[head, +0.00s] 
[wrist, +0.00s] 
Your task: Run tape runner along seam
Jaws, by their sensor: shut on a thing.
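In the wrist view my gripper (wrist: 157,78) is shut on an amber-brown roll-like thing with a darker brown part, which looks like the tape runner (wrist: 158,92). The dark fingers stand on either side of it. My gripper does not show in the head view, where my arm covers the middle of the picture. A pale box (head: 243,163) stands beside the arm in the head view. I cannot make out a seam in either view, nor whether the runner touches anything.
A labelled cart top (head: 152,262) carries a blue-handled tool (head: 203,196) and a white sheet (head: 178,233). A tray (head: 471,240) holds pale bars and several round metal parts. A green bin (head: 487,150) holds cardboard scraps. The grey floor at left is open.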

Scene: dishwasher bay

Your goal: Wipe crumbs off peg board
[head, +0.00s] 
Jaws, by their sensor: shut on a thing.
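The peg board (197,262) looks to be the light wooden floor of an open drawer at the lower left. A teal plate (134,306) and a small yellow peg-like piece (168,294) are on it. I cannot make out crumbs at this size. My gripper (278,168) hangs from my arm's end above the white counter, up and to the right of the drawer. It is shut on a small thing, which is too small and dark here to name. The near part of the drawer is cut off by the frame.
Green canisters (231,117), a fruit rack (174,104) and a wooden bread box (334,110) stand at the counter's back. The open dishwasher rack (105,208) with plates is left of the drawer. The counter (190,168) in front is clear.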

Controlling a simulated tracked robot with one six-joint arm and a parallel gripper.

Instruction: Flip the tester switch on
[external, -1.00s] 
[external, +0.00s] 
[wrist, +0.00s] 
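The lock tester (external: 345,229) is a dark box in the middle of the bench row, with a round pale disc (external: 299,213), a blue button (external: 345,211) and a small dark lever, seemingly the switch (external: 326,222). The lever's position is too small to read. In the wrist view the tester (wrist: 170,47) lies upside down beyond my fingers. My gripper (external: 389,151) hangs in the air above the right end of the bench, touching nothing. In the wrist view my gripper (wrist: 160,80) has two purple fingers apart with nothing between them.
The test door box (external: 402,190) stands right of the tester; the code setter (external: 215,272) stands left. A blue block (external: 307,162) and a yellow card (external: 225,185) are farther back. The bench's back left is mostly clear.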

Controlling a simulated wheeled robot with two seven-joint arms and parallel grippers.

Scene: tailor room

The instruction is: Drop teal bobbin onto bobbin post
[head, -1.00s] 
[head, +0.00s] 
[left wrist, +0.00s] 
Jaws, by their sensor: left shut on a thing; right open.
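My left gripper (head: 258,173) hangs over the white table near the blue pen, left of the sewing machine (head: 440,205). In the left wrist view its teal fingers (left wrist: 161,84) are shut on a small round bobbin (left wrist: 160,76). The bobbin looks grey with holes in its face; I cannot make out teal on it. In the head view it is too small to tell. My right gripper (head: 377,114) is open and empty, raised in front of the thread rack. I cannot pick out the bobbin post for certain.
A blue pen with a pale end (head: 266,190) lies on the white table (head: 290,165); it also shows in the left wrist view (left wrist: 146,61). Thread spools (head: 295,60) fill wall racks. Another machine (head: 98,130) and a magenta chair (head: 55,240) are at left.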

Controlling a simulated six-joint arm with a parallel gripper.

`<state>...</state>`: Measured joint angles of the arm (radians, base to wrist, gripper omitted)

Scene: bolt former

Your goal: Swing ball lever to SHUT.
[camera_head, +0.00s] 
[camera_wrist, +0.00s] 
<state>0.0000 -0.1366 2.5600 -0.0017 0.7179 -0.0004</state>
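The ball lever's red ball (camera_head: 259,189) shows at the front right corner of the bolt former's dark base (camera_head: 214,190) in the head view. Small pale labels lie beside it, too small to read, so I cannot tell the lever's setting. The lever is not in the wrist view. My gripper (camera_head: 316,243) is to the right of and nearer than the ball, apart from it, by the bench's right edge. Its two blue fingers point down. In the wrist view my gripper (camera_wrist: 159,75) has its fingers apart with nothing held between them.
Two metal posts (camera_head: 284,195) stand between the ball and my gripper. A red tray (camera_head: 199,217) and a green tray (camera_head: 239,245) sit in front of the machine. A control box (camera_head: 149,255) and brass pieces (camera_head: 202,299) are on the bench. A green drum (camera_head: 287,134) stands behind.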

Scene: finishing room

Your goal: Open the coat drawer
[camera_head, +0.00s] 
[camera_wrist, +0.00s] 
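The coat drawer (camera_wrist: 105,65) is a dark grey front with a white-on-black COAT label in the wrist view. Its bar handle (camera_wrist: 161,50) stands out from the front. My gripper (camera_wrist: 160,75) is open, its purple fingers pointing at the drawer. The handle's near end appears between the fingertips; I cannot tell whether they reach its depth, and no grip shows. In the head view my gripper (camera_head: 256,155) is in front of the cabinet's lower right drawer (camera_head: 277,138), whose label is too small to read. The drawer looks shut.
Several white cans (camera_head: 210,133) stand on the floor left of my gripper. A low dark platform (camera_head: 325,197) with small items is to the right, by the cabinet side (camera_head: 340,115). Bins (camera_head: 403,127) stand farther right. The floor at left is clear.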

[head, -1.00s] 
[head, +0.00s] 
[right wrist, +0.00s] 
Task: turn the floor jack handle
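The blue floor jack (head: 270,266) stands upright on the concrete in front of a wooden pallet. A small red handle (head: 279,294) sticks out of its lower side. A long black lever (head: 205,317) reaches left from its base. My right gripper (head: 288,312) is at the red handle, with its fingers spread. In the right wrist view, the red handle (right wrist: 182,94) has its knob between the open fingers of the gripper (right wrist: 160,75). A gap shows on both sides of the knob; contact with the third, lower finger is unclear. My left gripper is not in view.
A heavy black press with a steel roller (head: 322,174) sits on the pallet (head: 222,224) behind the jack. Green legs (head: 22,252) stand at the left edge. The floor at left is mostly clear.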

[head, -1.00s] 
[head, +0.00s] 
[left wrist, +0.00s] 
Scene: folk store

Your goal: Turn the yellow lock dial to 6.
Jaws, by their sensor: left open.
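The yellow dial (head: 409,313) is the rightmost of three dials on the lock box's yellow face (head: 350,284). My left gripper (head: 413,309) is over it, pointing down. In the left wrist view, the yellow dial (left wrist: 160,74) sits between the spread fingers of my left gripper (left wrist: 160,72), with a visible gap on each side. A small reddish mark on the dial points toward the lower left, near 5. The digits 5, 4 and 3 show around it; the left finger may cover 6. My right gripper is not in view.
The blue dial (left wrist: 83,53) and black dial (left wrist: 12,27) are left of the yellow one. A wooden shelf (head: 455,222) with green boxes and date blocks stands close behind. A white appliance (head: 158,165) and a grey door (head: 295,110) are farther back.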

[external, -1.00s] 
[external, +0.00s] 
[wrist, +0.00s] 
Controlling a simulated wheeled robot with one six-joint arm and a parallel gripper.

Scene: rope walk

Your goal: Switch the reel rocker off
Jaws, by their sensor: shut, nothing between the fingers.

---------------

• Objective: Copy out every line from the data above that has "robot" in it.

• Exercise output:
Controlling a simulated tracked robot with one six-joint arm and a parallel gripper.
Controlling a simulated wheeled robot with two seven-joint arms and parallel grippers.
Controlling a simulated wheeled robot with one six-joint arm and a parallel gripper.

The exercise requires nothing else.